The newly appointed president of the Public Investors Arbitration Bar Association, Philip Aidikoff, is prioritizing expungement and arbitrator classification. Aidikoff, partner at Aidikoff & Uhl in Beverly Hills, California, said he backs a National Association of Securities Dealers Notice to Members 01-65 to establish criteria for expunging items from the Central Registration Depository. Comments for the proposal are due Nov. 24. Under the proposal, expungement of information that is a result of an arbitration hearing, for example, must contain statements that are deemed a factual impossibility or clear error; without legal merit; or defamatory in nature.

Aidikoff said the NASD proposal properly protect broker/dealer and brokers, citing the provision about expunging false and defamatory information. Customer complaints being expunged as a result of a private agreement between the firm and customer, was one PIABA concern, he noted, adding the public has a right to know if a rep has numerous complaints against him. PIABA has said the practice of expunging information from the CRD as a result of a settlement agreement means clients are ultimately responsible for policing and deciding what ends upon on a broker’s CRD complaint file (CR, 10/9/2000).

The issue of arbitrator definitions is another issue that has not been settled, Aidikoff said. Definitions of arbitrators from the Securities Industry Conference on Arbitration and the New York Stock Exchange are different from those at the NASD, he said, adding the definitions are important for the classification method of determining who sits on arbitration panels. The arbitrator definition issue was one for former PIABA president Seth Lipner, partner at Deutch & Lipner in Garden City, N.Y., who Aidikoff replaced after the PIABA annual meeting last month. Currently to be a public arbitrator, under NASD rules, attorneys need to have spent no more than 20% over 10 years (CR, 10/24/2000).

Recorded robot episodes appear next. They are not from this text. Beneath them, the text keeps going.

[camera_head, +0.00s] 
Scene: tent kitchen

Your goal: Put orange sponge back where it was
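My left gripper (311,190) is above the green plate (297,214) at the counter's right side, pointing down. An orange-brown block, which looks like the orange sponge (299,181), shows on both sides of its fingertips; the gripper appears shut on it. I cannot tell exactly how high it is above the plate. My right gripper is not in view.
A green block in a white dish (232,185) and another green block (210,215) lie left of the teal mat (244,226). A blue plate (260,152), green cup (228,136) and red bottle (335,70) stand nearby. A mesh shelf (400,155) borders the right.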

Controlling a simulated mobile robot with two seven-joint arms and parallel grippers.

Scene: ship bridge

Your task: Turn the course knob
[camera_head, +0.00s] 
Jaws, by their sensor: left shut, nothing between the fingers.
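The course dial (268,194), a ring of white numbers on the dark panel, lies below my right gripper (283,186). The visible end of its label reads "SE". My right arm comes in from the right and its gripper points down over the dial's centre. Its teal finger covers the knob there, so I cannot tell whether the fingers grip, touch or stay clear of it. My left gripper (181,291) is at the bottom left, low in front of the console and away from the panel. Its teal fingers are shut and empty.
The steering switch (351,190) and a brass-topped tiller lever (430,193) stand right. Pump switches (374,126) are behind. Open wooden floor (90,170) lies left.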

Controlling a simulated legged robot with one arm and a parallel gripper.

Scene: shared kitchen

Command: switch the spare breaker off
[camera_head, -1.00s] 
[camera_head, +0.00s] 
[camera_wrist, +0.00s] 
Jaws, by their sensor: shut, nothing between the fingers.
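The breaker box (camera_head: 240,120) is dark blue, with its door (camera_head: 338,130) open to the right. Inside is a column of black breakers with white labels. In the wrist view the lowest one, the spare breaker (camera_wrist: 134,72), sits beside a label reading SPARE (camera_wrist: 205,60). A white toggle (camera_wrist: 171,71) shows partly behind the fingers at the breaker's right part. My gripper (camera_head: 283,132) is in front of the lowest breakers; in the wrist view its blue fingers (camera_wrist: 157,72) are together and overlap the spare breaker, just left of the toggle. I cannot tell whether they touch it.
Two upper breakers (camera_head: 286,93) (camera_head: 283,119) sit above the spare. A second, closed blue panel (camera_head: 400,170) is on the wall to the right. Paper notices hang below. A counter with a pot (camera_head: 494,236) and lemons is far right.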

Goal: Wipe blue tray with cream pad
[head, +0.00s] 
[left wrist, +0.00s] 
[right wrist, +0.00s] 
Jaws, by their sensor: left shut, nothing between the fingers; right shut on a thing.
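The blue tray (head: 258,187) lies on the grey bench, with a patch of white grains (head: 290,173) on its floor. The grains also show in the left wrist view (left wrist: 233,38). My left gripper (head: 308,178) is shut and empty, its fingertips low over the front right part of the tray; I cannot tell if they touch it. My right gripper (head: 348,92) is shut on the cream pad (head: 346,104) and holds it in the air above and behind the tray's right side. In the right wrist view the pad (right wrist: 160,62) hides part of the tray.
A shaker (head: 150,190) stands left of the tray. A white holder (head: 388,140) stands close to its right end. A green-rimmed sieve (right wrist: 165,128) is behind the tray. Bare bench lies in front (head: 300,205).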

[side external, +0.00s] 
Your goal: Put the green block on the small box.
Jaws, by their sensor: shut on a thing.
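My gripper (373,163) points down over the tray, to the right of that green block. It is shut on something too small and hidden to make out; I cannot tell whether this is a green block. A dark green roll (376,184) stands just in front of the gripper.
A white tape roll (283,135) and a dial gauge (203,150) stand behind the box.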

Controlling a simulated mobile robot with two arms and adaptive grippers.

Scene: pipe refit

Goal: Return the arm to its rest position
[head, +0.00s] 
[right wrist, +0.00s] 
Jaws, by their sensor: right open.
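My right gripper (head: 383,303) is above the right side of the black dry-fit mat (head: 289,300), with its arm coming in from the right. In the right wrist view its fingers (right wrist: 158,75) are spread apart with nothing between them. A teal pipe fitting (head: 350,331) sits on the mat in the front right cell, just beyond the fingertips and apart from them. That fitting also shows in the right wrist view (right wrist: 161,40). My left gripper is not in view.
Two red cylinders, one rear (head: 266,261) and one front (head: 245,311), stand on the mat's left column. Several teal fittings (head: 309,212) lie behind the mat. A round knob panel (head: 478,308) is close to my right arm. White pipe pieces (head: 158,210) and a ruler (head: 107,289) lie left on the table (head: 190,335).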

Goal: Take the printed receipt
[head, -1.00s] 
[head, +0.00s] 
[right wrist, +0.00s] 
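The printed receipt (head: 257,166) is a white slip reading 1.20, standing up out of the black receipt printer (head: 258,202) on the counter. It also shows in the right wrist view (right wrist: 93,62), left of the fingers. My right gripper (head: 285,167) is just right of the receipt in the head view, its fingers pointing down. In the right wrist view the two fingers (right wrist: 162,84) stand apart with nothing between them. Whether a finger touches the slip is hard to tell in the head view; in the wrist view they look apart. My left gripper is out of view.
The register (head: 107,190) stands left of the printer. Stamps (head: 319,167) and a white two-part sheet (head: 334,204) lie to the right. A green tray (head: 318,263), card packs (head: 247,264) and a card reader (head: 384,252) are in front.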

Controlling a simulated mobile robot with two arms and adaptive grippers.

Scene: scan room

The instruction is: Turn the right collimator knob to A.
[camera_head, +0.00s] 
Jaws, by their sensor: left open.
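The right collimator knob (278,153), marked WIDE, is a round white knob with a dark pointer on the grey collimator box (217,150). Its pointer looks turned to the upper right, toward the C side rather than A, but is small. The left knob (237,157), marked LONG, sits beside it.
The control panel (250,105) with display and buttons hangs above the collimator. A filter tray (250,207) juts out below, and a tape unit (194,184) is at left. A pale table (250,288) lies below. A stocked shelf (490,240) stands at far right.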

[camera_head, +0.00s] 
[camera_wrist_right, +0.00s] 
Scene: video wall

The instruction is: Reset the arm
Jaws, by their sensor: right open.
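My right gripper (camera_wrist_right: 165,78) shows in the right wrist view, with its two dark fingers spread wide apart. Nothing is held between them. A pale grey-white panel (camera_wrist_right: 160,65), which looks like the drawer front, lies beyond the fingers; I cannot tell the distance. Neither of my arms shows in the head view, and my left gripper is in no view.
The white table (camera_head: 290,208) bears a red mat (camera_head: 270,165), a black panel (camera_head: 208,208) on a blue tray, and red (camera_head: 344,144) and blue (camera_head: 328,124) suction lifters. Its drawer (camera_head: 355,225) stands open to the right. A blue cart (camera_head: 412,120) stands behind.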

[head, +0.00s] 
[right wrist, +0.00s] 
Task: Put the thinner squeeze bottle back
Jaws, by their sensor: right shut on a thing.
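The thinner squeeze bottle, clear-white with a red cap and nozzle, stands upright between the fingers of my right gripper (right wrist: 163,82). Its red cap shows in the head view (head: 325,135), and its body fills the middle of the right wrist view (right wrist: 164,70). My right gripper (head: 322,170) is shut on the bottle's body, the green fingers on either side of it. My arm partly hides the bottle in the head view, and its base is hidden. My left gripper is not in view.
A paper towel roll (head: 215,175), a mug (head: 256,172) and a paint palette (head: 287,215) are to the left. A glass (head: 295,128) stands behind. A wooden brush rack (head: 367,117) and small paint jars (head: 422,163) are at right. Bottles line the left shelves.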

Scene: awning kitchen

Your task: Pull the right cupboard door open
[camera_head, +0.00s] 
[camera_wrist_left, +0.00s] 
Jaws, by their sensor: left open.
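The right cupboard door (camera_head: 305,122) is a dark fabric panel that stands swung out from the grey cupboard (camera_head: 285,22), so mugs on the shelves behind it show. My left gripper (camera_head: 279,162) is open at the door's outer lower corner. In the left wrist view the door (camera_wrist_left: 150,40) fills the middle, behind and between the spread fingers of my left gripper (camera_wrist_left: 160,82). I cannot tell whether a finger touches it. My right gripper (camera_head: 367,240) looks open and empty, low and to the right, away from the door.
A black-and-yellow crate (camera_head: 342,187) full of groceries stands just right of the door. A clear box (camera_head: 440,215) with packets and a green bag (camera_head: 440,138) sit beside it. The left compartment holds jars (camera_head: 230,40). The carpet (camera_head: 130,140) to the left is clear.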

PIABA also filed a lawsuit in a U.S. District Court in New Jersey Oct. 29 against the Securities Arbitration Commentator, and its partner Commerce Clearing House, for access to its database of arbitration awards, which Aidikoff said are public documents. The NASD Dispute Resolution with SAC maintains a database of arbitration awards on line through SAC’s Web site. A PIABA announcement of the suit states it results from a CCH letter to PIABA accusing PIABA of violating unspecified intellectual property rights. CCH spokeswoman Marty Dale Walters said the suit asks the court to determine if PIABA can set up a database of awards using SAC and CCH data.